__WHAT YOU WILL DO__
Output every line below exactly.

═════ SOURCE MATERIAL

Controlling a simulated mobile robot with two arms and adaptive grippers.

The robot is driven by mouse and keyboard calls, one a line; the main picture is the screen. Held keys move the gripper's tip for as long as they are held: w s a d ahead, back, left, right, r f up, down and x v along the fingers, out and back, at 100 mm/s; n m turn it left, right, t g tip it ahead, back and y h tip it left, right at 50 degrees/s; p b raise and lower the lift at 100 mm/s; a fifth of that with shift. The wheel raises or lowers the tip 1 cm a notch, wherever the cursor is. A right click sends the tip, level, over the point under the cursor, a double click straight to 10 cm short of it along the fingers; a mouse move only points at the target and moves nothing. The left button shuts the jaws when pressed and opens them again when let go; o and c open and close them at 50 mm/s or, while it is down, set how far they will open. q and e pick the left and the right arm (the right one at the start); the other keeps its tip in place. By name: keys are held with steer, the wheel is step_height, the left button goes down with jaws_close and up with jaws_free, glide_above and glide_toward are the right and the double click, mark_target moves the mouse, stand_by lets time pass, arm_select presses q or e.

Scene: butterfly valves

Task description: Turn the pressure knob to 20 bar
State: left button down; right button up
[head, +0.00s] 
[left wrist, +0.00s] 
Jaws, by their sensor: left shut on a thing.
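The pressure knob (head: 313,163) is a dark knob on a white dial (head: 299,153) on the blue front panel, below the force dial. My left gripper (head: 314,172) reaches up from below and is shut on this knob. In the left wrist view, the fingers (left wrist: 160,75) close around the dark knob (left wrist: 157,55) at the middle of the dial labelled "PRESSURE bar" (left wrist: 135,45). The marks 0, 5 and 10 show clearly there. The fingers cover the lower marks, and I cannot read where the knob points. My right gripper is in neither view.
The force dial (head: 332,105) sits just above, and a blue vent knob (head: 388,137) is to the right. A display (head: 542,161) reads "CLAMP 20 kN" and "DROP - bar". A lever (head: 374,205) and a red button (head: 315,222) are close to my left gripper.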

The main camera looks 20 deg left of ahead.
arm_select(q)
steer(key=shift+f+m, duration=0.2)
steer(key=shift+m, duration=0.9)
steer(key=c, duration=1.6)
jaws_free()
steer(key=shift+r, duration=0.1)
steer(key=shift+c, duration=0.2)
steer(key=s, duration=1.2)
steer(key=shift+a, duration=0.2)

══════════

__WRITTEN RESPONSE__
Controlling a simulated mobile robot with two arms and adaptive grippers.

The robot is driven by mouse and keyboard calls, one a line; the main picture is the screen. Held keys move the gripper's tip for as long as they are held: w s a d ahead, back, left, right, r f up, down and x v along the fingers, out and back, at 100 mm/s; n m turn it left, right, t g tip it ahead, back and y h tip it left, right at 50 degrees/s; p b raise and lower the lift at 100 mm/s; a fifth of that with shift. The wheel raises or lowers the tip 1 cm a notch, wherever the cursor is. A right click sends the tip, level, over the point under the cursor, a double click straight to 10 cm short of it along the fingers; a mouse move only points at the target and moves nothing. The left button shuts the jaws when pressed and opens them again when let go; o and c open and close them at 50 mm/s or, while it is down, set how far they will open. q and e pick the left and the right arm (the right one at the start); the other keeps its tip in place. By name: keys are held with steer, the wheel is step_height, the left button goes down with jaws_close and up with jaws_free, glide_above and glide_toward are the right and the double click, mark_target moves the mouse, stand_by lets time pass, arm_select presses q or e.

Scene: butterfly valves

Task description: Turn the pressure knob to 20 bar
State: left button down; right button up
[head, +0.00s] 
[left wrist, +0.00s] 
Jaws, by their sensor: left shut on a thing.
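The pressure knob (head: 313,163) is a dark knob on a white dial (head: 299,153) on the blue front panel, below the force dial. My left gripper (head: 314,172) reaches up from below and is shut on this knob. In the left wrist view, the fingers (left wrist: 160,75) close around the dark knob (left wrist: 157,55) at the middle of the dial labelled "PRESSURE bar" (left wrist: 135,45). The marks 0, 5 and 10 show clearly there. The fingers cover the lower marks, and I cannot read where the knob points. My right gripper is in neither view.
The force dial (head: 332,105) sits just above, and a blue vent knob (head: 388,137) is to the right. A display (head: 542,161) reads "CLAMP 20 kN" and "DROP - bar". A lever (head: 374,205) and a red button (head: 315,222) are close to my left gripper.

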The main camera looks 20 deg left of ahead.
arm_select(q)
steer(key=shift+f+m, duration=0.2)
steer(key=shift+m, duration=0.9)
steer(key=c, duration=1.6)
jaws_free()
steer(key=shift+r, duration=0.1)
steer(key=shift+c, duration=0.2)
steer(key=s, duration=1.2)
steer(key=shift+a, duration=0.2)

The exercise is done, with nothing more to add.